PROBLEM TO WORK ON: Print, word for word, the opening line of the data below and every line after it through the line that contains "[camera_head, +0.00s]", but not the pictures.
─── AVAILABLE DATA
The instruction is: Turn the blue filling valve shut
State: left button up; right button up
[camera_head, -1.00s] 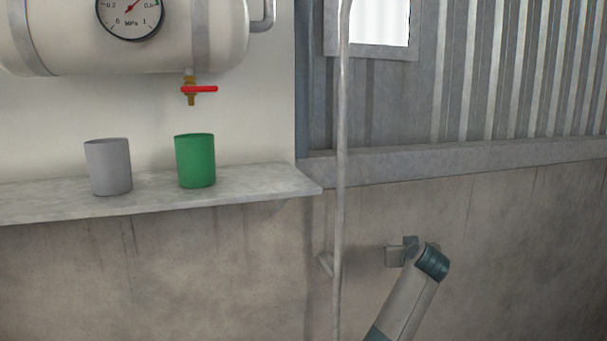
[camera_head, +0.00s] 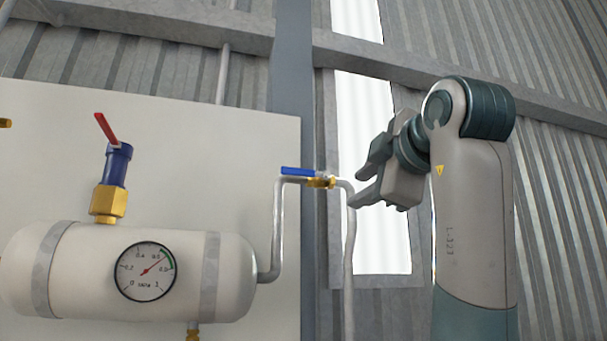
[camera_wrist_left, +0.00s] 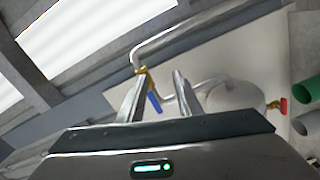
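The blue filling valve has a blue lever (camera_head: 297,171) on a brass body (camera_head: 321,182), in the pipe right of the tank. In the head view the lever lies nearly level, along the short top run of pipe. My left gripper (camera_head: 360,186) is right of the valve, open and empty, its fingers pointing left toward it. In the left wrist view the blue lever (camera_wrist_left: 154,102) shows between the open fingers of my left gripper (camera_wrist_left: 159,76), seemingly beyond them; I see no contact. My right gripper is not in view.
The white tank (camera_head: 85,262) carries a pressure gauge (camera_head: 146,271) and a blue-bodied relief valve with red lever (camera_head: 107,127). A red drain tap (camera_wrist_left: 283,106) and a green cup (camera_wrist_left: 307,89) show in the left wrist view. A vertical pipe (camera_head: 349,260) runs below the valve.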

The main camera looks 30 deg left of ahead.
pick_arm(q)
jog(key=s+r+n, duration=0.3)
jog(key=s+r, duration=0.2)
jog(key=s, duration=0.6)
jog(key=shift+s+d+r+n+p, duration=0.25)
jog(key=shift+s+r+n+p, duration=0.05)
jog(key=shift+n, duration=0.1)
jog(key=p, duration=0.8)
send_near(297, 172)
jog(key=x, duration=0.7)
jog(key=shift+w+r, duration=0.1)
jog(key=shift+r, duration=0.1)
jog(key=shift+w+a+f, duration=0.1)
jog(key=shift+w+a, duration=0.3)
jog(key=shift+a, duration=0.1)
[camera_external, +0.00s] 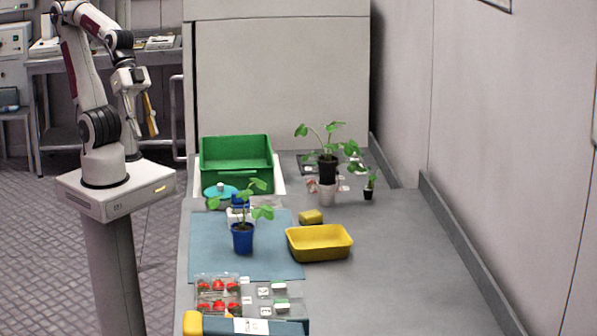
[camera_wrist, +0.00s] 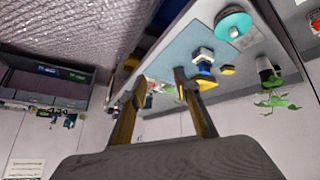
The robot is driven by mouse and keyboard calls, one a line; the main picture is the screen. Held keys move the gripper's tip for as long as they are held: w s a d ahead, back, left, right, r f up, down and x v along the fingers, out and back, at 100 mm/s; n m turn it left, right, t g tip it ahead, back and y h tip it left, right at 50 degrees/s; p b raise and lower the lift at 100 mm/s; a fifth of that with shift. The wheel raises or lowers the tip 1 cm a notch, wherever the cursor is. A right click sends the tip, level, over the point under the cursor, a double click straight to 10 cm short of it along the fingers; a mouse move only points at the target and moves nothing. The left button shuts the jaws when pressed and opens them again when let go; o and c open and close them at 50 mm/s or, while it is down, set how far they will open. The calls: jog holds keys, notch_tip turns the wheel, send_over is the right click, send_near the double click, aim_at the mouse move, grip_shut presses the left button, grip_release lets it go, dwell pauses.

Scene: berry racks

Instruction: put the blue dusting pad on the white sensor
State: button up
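A round, flat, teal-blue piece with a small knob, likely the blue dusting pad (camera_external: 220,190), lies at the table's left side in front of the green bin. It also shows near the top of the wrist view (camera_wrist: 233,20). A small white box, likely the white sensor (camera_external: 236,215), stands just right of it, partly hidden by plant leaves. A dark blue piece (camera_external: 240,199) shows directly above the box; I cannot tell whether it rests on it or stands behind. My gripper (camera_external: 151,117) hangs left of the table, well away from both. Its fingers (camera_wrist: 159,81) are apart, with nothing between them.
A green bin (camera_external: 235,180) stands behind. A plant in a blue pot (camera_external: 242,238) stands on the blue mat (camera_external: 210,258). A yellow tray (camera_external: 319,244) and yellow sponge (camera_external: 311,216) lie to the right. Strawberry packs (camera_external: 218,294) are in front. The right of the table is clear.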

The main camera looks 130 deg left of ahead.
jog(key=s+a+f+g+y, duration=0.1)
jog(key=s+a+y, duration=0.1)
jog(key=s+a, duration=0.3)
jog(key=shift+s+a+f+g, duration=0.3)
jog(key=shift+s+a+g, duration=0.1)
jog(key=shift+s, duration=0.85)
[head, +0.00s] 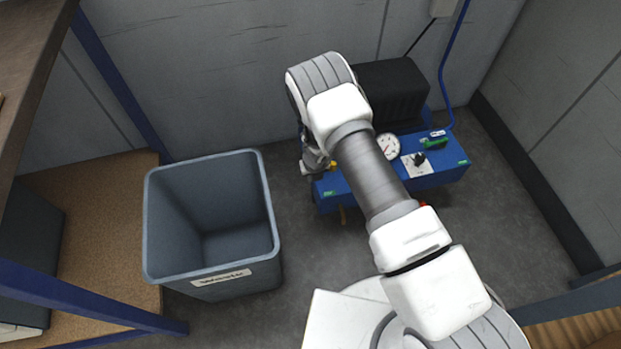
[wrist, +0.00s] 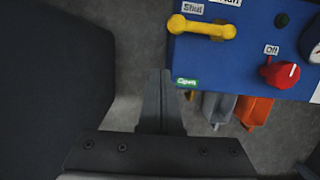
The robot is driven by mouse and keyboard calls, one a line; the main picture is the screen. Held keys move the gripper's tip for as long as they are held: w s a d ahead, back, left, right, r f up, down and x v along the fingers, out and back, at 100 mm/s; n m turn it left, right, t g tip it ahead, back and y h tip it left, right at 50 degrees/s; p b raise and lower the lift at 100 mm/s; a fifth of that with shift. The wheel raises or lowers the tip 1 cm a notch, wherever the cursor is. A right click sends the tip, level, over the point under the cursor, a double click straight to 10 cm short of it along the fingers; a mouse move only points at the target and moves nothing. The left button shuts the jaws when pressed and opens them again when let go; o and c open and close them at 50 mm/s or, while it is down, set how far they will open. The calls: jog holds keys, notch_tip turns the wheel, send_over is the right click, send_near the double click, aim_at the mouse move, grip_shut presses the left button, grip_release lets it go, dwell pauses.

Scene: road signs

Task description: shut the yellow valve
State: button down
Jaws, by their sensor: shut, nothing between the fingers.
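The yellow valve (wrist: 203,27) shows at the top of the wrist view as a bar handle on the blue panel (wrist: 225,65). The handle lies nearly level across the panel's upper left. A white "Shut" label (wrist: 193,8) sits just above its left end. A green label (wrist: 187,82) that seems to read "Open" is at the panel's lower left corner. My gripper (wrist: 160,75) is shut and empty, below and left of the handle and apart from it. In the head view my arm hides most of the valve's area on the blue unit (head: 437,172).
A red knob (wrist: 280,73) marked "Off" and a gauge (head: 388,146) are on the blue unit. Grey and orange parts (wrist: 254,109) hang below the panel. A grey waste bin (head: 213,275) stands left of my arm. A wooden shelf (head: 95,210) is at far left.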

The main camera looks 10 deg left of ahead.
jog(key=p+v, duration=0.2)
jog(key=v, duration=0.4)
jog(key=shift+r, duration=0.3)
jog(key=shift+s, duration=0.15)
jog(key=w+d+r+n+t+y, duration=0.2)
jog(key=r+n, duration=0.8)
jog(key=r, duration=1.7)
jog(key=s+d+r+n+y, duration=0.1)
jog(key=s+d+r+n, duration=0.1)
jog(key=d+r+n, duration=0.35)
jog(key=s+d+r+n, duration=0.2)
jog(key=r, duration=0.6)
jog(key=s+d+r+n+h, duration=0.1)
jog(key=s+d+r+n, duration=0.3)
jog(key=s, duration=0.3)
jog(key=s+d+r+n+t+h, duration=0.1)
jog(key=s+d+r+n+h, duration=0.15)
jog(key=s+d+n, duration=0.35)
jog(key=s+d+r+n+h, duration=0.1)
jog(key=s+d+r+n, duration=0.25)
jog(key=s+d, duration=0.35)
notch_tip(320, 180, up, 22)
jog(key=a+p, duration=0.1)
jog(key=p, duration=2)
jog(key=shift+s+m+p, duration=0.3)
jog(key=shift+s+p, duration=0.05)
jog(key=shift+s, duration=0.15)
──────
TASK ANSWER:
The instruction is: Turn the blue filling valve shut
State: left button up; right button up
[camera_head, -1.00s] 
[camera_head, +0.00s] 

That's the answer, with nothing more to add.